**TASK GOAL**: The lines to reproduce run from the first one through the line containing "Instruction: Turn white". Reproduce them exactly.

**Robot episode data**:
============================================================

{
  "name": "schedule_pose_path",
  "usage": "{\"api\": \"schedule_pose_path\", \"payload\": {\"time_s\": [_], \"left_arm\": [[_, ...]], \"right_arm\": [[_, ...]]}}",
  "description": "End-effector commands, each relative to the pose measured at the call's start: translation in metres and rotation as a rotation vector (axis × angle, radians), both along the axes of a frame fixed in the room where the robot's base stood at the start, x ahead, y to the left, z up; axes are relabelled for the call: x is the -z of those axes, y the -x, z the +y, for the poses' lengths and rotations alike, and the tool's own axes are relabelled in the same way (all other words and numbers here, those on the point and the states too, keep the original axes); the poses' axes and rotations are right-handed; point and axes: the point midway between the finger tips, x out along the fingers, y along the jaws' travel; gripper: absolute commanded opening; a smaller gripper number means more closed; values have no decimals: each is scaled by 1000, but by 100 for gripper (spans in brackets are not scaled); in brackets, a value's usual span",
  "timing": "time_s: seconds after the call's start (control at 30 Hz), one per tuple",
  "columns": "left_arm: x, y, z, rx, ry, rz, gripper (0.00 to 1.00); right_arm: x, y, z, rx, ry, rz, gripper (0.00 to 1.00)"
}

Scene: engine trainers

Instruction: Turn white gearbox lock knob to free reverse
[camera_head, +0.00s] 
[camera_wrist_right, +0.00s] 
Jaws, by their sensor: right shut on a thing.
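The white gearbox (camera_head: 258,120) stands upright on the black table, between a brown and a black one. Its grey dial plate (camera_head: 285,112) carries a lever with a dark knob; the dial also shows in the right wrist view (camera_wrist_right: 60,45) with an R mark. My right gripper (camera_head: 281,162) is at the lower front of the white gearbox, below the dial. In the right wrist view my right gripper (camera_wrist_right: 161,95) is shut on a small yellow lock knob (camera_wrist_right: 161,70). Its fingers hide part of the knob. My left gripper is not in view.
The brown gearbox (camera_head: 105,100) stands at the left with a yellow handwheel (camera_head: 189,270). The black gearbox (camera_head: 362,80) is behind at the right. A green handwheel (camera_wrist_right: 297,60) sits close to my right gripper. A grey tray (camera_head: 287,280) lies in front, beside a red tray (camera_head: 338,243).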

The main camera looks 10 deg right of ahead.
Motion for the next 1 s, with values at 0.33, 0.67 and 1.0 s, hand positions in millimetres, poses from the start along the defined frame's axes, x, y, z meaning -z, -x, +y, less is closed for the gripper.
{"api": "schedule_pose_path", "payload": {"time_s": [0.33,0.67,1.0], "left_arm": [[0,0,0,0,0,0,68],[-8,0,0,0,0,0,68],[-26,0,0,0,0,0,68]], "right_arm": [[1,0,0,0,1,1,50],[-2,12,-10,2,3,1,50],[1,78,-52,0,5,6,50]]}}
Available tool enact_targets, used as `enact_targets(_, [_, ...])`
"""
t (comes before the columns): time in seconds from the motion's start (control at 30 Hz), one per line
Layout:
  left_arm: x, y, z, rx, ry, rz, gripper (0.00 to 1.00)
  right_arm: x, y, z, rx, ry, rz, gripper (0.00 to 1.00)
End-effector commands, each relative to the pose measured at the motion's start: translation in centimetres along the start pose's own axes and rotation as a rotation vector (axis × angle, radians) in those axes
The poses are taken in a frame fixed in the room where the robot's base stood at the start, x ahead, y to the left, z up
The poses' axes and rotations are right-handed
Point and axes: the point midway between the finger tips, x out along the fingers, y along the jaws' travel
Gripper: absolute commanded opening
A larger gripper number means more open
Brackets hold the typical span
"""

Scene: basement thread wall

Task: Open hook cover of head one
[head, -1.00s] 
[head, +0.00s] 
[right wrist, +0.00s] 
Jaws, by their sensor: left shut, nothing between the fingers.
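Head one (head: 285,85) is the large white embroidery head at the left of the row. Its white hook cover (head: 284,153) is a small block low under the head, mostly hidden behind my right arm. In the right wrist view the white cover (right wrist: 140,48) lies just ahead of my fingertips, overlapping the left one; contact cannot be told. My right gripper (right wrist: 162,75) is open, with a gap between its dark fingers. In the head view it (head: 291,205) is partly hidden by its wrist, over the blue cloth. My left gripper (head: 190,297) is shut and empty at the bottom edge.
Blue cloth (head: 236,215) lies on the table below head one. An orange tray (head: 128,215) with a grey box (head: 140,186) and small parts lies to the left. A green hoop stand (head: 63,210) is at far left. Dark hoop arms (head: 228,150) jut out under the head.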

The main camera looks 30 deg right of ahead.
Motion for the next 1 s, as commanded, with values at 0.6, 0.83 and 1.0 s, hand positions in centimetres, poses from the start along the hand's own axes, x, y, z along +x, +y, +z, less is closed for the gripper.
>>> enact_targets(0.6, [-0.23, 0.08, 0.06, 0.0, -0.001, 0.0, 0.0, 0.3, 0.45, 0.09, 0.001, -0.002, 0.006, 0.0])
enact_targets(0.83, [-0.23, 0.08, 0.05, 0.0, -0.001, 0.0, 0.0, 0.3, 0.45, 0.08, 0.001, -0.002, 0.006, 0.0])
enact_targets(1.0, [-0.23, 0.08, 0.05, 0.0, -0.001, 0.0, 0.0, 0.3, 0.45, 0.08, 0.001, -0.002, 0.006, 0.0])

============================================================

**OUTPUT OF THE TASK**:
{
  "name": "schedule_pose_path",
  "usage": "{\"api\": \"schedule_pose_path\", \"payload\": {\"time_s\": [_], \"left_arm\": [[_, ...]], \"right_arm\": [[_, ...]]}}",
  "description": "End-effector commands, each relative to the pose measured at the call's start: translation in metres and rotation as a rotation vector (axis × angle, radians), both along the axes of a frame fixed in the room where the robot's base stood at the start, x ahead, y to the left, z up; axes are relabelled for the call: x is the -z of those axes, y the -x, z the +y, for the poses' lengths and rotations alike, and the tool's own axes are relabelled in the same way (all other words and numbers here, those on the point and the states too, keep the original axes); the poses' axes and rotations are right-handed; point and axes: the point midway between the finger tips, x out along the fingers, y along the jaws' travel; gripper: absolute commanded opening; a smaller gripper number means more closed; values have no decimals: each is scaled by 1000, but by 100 for gripper (spans in brackets are not scaled); in brackets, a value's usual span",
  "timing": "time_s: seconds after the call's start (control at 30 Hz), one per tuple",
  "columns": "left_arm: x, y, z, rx, ry, rz, gripper (0.00 to 1.00); right_arm: x, y, z, rx, ry, rz, gripper (0.00 to 1.00)"
}

Scene: engine trainers

Instruction: Turn white gearbox lock knob to free reverse

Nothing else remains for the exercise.